DA: Thankfully not, but if I ever did I will not work in such culture. I’m unapologetically who I am and my beliefs will never change no matter what. I’m driven by the obstacles and challenges I face in life. The more difficult I find it, the more I’m determined to rise. I would like to always bring my whole self to work and be as respected as I respect others.
WoE: What prompted your choice of Engineering as a major in the university and particularly Computer Engineering – a field dominated by men?
DA: I always loved math, and wanted to be an engineer since middle school, before I even knew what engineering was. My love for technology started in high school; the idea I can create something here in the U.S. that would be used on the other side of the world fascinated me. And I was always blown away by how technology is in everything we use, and how it makes life way easier.
WoE: Can you compare your experiences as a Professor teaching Engineering at NJIT and as an employee in Intel or Microsoft and mainly as a female working in both fields? Which did you find easier?
DA: I love both, but the Tech industry is a little closer to me right now more than academia. I love being a professor to raise a generation of bold and fearless engineers. I’ve always wanted to go back to academia to guide students on how to successfully make it to the industry. But creating the future of technology with my hands closer to my heart. I love leading my team of software engineers that creates the future.
WoE: If you face difficulties and diversity in your jobs, would you insist on implementing your point of view or follow the norms in the field? Can you give us examples where you faced dilemmas and how you responded?
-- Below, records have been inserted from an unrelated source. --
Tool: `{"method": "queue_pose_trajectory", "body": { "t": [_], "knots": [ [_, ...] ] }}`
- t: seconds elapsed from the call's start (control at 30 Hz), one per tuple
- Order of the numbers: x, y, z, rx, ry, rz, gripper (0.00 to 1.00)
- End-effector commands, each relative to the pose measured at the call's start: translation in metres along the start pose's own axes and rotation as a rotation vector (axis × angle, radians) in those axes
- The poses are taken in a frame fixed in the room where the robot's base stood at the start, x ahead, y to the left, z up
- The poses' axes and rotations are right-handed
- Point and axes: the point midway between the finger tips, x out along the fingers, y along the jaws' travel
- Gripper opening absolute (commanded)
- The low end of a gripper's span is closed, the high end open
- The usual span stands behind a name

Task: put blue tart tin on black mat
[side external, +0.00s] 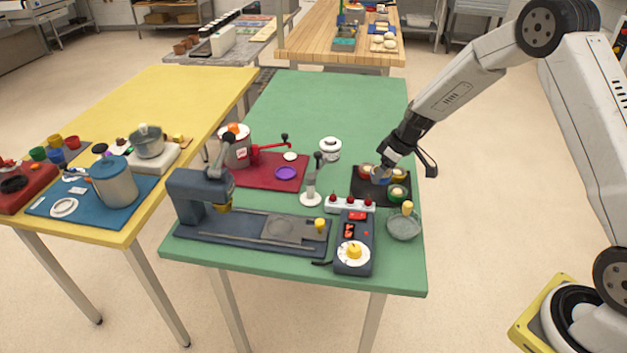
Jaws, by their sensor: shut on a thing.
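The black mat (366,194) lies on the green table's right side. The blue tart tin (379,180) shows at my gripper (385,168), over the middle of the mat. My gripper points down and to the left and is shut on the tin. The fingers partly hide the tin, and I cannot tell whether it touches the mat. A red tin (366,171), a yellow-orange tin (399,174) and a green tin (398,193) sit on the mat close around it.
A grey bowl (404,227) stands in front of the mat. A white strip with red knobs (350,205) and a dark control box (353,242) stand at the front left of it. A white stand (311,197) is to the left. The table's back is clear.

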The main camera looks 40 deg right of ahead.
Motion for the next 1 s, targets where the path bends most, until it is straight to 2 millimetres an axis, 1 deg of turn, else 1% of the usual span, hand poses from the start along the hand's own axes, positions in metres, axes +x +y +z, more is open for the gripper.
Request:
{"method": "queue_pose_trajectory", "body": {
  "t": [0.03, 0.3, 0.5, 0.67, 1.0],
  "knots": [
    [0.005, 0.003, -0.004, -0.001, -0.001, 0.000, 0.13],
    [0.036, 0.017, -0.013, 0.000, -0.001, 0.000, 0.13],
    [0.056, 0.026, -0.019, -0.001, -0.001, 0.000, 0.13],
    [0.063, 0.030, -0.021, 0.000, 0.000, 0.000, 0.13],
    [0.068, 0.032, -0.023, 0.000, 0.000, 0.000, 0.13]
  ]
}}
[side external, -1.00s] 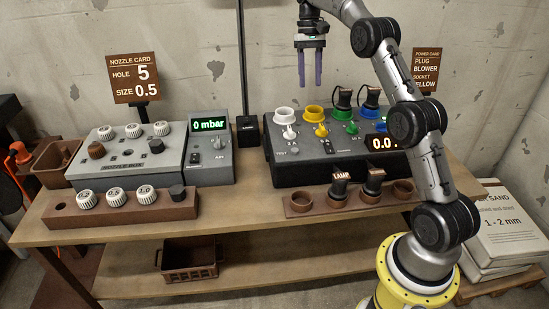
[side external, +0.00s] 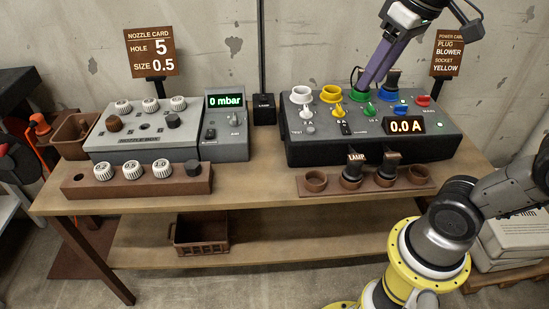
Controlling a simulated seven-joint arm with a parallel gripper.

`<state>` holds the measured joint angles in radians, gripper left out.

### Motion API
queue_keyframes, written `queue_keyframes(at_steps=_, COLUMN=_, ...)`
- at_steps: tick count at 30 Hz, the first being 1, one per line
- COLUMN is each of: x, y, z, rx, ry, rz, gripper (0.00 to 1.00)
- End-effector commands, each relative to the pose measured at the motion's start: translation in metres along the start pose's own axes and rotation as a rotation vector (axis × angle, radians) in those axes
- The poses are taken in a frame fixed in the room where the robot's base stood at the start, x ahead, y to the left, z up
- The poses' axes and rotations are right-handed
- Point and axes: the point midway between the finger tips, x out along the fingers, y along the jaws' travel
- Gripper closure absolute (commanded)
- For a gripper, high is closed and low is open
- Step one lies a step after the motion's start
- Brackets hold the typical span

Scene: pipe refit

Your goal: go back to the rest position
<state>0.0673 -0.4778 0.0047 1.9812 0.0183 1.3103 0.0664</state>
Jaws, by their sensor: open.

DA: If we follow the norms, we will never see change. I always feel the urge to raise issues for myself, or others, if they are not comfortable to bring it up. For example, at a previous employer, a team felt they are discriminated against, but the whole team including the manager didn’t want to raise the issue because they were scared it will be worse. Even though it wasn’t my team, but being on a Leadership committee, I felt I it was my responsibilities to bring this up. I was able to solve the issue for the whole team.
WoE: As an Egyptian woman, what advice can you offer freshly graduating females in the male-dominated fields of Engineering and Computer Science?
DA: There will be times where you are the only woman in the room, but that is your power. Don’t let that discourage you from anything you want to achieve. Women are critical to any business success, and you have to always work hard to have a place where decisions are made. Make that your motivation, and know the sky is your limit.
WOE: What can be done to empower and encourage women in Egypt to live and work in the US and be employed in your field?
DA: I believe in the power of representation. We need to put more spotlights on successful, diverse women for others to see someone that looks like them in the place where they want to be. We need to acknowledge it’s a problem from early age and to solve it. The tech industry needs to always encourage young girls to be in technology and engineering and show them that careers in the field are for them.
WoE: Would you give lectures and training sessions to inspire women to follow your lead?
DA: I’m always speaking at conferences and invited to universities and corporations to inspire and empower women in technology. I always use my platforms on Instagram , LinkedIn, and Facebook to connect with women in the field or who aspire to be. This is forever a topic close to my heart.
WoE: What are your dreams for women in Egypt? How do you think they can be achieved?
DA: Women are absolutely capable of doing any job on the planet and are successful doing it, but we tend to doubt and limit ourselves more than men ever do. And that’s what I really wish to change. I want to raise more Fearless females who want to be in the computer engineering industry, and are not intimidated by being in a male dominated field, but embracing it. Because by then it won’t be a male dominated field.
WoE: What are your dreams on a personal and professional level?
DA: On a personal level, I want to positively impact other people lives. I feel that’s the legacy I can leave behind.
On a professional level, I truly believe in the power of my company (Diversity and Inclusion Power) and want to focus on changing the way the world see technology and empower others along the way.